Dans une pétition écrite par les prisonniers eux-mêmes, on apprend
que les malades étaient isolés sans être soignés, que les punitions
étaient sévères et injustifiées, que les surveillants, dont beaucoup
étaient allemands, se comportaient de manière tyrannique, hostile et
malveillante. « Ils auraient mieux figuré dans la fameuse SS nazie ».
Certains prisonniers ont réussi à s’évader, à rejoindre Casablanca puis
les forces alliées.
À Boudnib, petite localité de 10 000 habitants, les casernes
militaires actuelles sont les derniers témoins de l’ancien camp de
l’armée française. Les plus âgés des habitants conservent des bribes de
mémoire : « Il y a deux choses que je peux vous affirmer avec
certitude. La première est que Boudnib était composé majoritairement de
Juifs. La deuxième est que les prisonniers d’origine italienne
composaient l’essentiel des camps de la ville puisqu’ils venaient
régulièrement nous dispenser des cours de musique à l’école primaire »

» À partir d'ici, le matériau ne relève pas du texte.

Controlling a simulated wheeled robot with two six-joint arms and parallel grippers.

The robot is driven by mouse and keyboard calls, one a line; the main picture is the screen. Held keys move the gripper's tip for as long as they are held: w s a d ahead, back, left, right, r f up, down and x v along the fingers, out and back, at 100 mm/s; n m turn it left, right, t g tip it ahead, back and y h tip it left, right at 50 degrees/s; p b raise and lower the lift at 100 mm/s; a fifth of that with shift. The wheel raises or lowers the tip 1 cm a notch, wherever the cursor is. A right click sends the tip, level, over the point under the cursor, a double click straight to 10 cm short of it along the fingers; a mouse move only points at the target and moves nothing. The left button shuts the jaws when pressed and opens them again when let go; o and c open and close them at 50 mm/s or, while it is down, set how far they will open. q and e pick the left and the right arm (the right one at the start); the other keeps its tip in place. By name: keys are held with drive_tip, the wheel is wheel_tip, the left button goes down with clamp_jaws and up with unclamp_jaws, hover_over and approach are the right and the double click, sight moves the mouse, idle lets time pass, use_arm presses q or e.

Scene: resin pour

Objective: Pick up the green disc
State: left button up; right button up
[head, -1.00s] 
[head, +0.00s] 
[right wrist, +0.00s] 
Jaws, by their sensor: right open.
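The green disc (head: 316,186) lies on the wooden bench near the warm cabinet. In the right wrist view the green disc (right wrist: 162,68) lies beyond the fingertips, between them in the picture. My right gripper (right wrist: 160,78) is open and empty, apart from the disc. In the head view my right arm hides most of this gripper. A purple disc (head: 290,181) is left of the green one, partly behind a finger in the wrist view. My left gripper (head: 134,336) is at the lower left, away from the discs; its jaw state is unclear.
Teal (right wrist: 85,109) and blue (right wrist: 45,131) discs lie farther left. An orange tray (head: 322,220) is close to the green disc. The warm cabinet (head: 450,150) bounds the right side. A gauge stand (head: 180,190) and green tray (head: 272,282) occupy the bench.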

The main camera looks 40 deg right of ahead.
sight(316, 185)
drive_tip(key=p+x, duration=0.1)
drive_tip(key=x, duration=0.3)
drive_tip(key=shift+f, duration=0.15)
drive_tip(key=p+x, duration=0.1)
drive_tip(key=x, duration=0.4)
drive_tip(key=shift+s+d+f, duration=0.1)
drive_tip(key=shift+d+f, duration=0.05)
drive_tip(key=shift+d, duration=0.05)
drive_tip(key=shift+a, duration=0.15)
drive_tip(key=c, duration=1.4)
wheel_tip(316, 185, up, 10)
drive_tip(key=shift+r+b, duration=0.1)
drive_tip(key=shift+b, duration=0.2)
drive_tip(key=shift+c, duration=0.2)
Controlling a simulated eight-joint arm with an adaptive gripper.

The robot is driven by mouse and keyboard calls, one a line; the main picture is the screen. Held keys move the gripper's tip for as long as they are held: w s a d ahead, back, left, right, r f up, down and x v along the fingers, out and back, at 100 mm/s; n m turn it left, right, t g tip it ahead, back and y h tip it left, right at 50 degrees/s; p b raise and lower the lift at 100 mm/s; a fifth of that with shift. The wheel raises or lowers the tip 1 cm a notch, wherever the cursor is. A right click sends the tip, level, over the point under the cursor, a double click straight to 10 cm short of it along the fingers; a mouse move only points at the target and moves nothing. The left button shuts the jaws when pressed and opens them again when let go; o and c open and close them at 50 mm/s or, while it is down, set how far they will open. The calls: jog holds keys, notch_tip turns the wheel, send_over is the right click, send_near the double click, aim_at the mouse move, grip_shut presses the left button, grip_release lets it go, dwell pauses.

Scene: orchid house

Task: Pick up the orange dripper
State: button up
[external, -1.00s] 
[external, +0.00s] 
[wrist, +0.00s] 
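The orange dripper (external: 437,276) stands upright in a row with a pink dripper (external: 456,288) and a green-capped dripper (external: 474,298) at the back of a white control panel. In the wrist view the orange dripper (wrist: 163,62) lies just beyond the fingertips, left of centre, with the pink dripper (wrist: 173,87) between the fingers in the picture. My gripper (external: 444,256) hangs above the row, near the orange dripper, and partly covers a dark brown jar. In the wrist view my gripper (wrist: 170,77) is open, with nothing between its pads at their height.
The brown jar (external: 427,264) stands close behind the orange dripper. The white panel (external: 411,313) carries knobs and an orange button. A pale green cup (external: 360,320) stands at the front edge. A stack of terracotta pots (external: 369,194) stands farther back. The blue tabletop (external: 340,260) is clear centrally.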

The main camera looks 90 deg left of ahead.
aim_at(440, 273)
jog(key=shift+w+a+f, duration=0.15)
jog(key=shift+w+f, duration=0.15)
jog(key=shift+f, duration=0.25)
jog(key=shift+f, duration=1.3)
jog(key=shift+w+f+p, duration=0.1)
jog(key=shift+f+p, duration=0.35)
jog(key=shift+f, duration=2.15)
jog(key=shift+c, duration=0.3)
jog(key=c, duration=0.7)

(magazine Tel Quel n° 274, du 19/25 mai 2007).
Maurice Rué, journaliste communiste, y a été interné. Il nous apprend
que « sur une quarantaine de prisonniers, les trois-quarts étaient des
communistes, des socialistes et deux gaullistes… avant l’arrivée d’une
quarantaine de Juifs pour quelques mois ».
Après le débarquement des Américains le 8 novembre 1942, le Maroc se
rangea du côté des Alliés. En janvier 1943, ces derniers se réunirent
en conférence interalliée à Casablanca. Un accord stratégique et
militaire fut signé. Peu après, le débarquement en Sicile (opération
Husky, juillet 1943) sonna le commencement de la fin de l’Europe
allemande.
Les travaux ferroviaires à Bou Arfa ne furent pas tout de suite
interrompus et les travailleurs connurent un sort à peine meilleur. Ils
étaient mieux payés, aidés cette fois par les prisonniers italiens et
Allemands qui remplaçaient les communistes et les Juifs. Mais le
Transsaharien resta un enfer au quotidien. Le projet, qualifié de
« non-sens » ne fut définitivement abandonné par la France qu’en 1949.
Ailleurs, les camps furent démantelés très vite, entre fin 1942 et début 1943.